« Notes de joie ? ».
Notes : la musique d’abord, comme une évidence. Je ne me souviens pas d’un moment sans musique dans ma vie, et je pense que mon premier souvenir est musical, en groupe, j’étais tout petit, certainement la maternelle, il y a si longtemps, une chanson pendant le spectacle de fin d’année. Et mon professeur de musique, le premier, celui qui m’a appris à lire et à jouer d’un instrument, monsieur Lebon, que j’aurais dû remercier, n’a eu de cesse de nous faire jouer ensemble, avec les copains du petit conservatoire de province. La musique, c’est d’abord l’autre, l’échange, le partage, le collectif. Une note toute seule, ça n’existe pas.
La musique a construit ma vie, mon métier, quelle chance.
Mais tout de même. Il y a une note de vanille, ou de cannelle dans ce plat dit-on, quelque chose qui vient, subtilement, après, comme un souvenir, une émotion. Note : une fragrance, un parfum. Il y a un parfum d’émotion dans cette posture, dans cette personne. D’ailleurs, il se passe toujours quelque chose quand on rencontre quelqu’un.

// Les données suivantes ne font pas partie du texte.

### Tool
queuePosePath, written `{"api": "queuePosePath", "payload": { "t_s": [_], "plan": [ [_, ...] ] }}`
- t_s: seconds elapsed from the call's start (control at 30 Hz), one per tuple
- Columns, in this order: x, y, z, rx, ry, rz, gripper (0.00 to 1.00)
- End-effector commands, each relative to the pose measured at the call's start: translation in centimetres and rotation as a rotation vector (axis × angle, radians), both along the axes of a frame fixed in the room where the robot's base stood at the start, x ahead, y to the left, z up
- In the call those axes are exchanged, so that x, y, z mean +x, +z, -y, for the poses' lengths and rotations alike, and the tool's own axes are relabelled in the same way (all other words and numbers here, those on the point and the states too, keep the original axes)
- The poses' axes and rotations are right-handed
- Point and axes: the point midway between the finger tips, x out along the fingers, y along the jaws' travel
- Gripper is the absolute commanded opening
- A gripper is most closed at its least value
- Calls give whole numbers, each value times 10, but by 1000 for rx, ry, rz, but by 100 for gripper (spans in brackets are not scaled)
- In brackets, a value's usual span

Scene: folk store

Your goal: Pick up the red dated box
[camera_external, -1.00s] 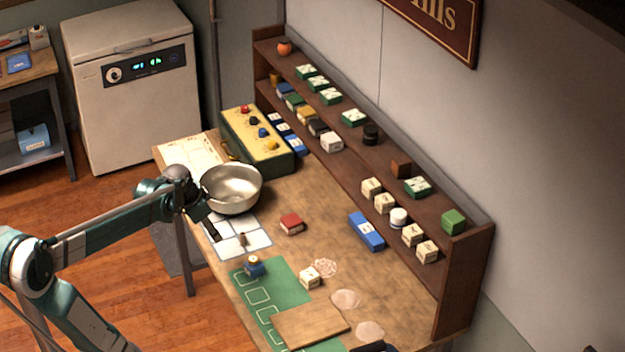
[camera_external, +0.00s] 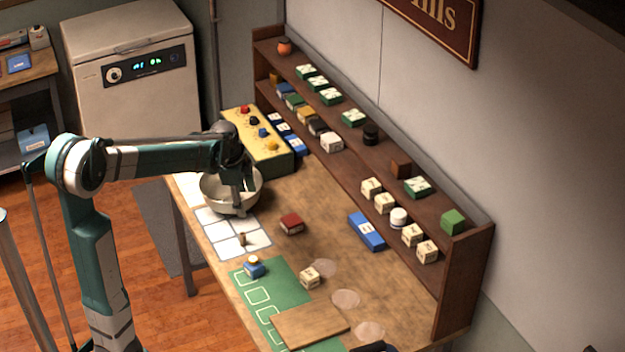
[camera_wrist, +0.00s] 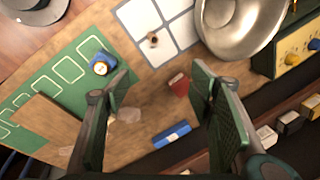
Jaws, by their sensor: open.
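The red dated box (camera_external: 292,224) lies on the wooden table, right of the white grid sheet and in front of the shelf. It also shows in the wrist view (camera_wrist: 180,85), between my fingers and nearer the right one, well beyond them. My gripper (camera_external: 243,208) is open and empty. It hangs over the metal bowl, up and left of the red box in the external view. In the wrist view my gripper (camera_wrist: 160,105) has its two fingers spread wide. I cannot read any date on the box.
The metal bowl (camera_external: 212,192) stands beside the yellow-topped control box (camera_external: 262,160). A small brown piece (camera_external: 242,239), a blue jar (camera_external: 254,268) and a cream box (camera_external: 309,278) stand nearer the front. A blue box (camera_external: 366,231) lies by the shelf (camera_external: 456,292). Bare table surrounds the red box.

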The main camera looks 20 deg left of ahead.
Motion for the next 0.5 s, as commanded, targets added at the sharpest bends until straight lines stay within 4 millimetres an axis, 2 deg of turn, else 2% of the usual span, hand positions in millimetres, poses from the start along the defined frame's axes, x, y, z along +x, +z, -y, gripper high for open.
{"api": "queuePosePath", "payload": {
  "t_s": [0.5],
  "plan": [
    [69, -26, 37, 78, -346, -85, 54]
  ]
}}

J’ai participé à l’appel à projet photographique « Notes de joie » de la maison des artistes de Villenoy pour la musique, pour la « note », sans m’apercevoir que cela m’entrainerait beaucoup plus loin. Comment photographier une personne, un groupe, sans chercher sa « Note », l’émotion dégagée, sans établir de contact ? Ce n’est pas possible pour moi, d’abord le sujet, l’altérité, l’autre ici qui me fait exister par sa présence. D’ailleurs, pour paraphraser le grand Winnicott, c’est comme une note de musique, une personne seule n’existe pas. Il disait « un bébé seul, ça n’existe pas », entendant par là, entre autres choses, que l’image de l’enfant se construit à travers le regard de la mère, du père : il se voit être vu. Une élève m’a dit un jour, en atelier philosophie : « si on ne nous regarde pas, on n’existe pas ». Quelle clairvoyance, quelle intelligence relationnelle chez une enfant d’à peine treize ans, peut-être moins !
Mais la relation est duelle. Tu te places devant mon objectif, je vais faire exister quelque chose de toi, je ne sais quoi, je n’ai pas la prétention, en 1/200e de seconde de savoir, mais je vais faire exister, j’espère, cette « note de toi », ce petit je ne sais quoi qui se dégage de toi. Merci de me faire ce cadeau.
Et moi ? Peut-on penser que la réciproque existe ? Évidemment, celui qui se met en face de moi, en face de mon appareil photographique, me fait ce double cadeau de sa présence et de ma présence. J’éprouve toujours de la joie à photographier pour cela, pour l’échange et le contact, la rencontre brève que j’essaye la plus intense possible. Qu’est-ce qui se crée entre moi et la personne que je photographie, le « sujet » dit-on ? Peut-être ce double espace psychique, celui qui s’ouvre dans mon esprit et dans le sien, un lieu inconnu qui permet d’accueillir l’autre. On n’est pas innocent de ce « transfert », car il s’agit certainement de quelque chose de cet ordre. Accueillir l’autre. Deux petits enfants, un bébé à peine marchant, Iris, et Ambre, même pas deux ans, nous l’ont fait vivre, à leurs parents et moi. Elles ont fabriqué ce lieu, cet espace « transitionnel » – encore Winnicott, quel génie – entre nous, ce lieu où nous avons pu déposer nos émotions, leurs rires, leurs joies, leurs craintes aussi, certainement devant ma barbe ! Mais elles ont provoqué « la joie », intense, belle, qui nous a tous, toutes, ému.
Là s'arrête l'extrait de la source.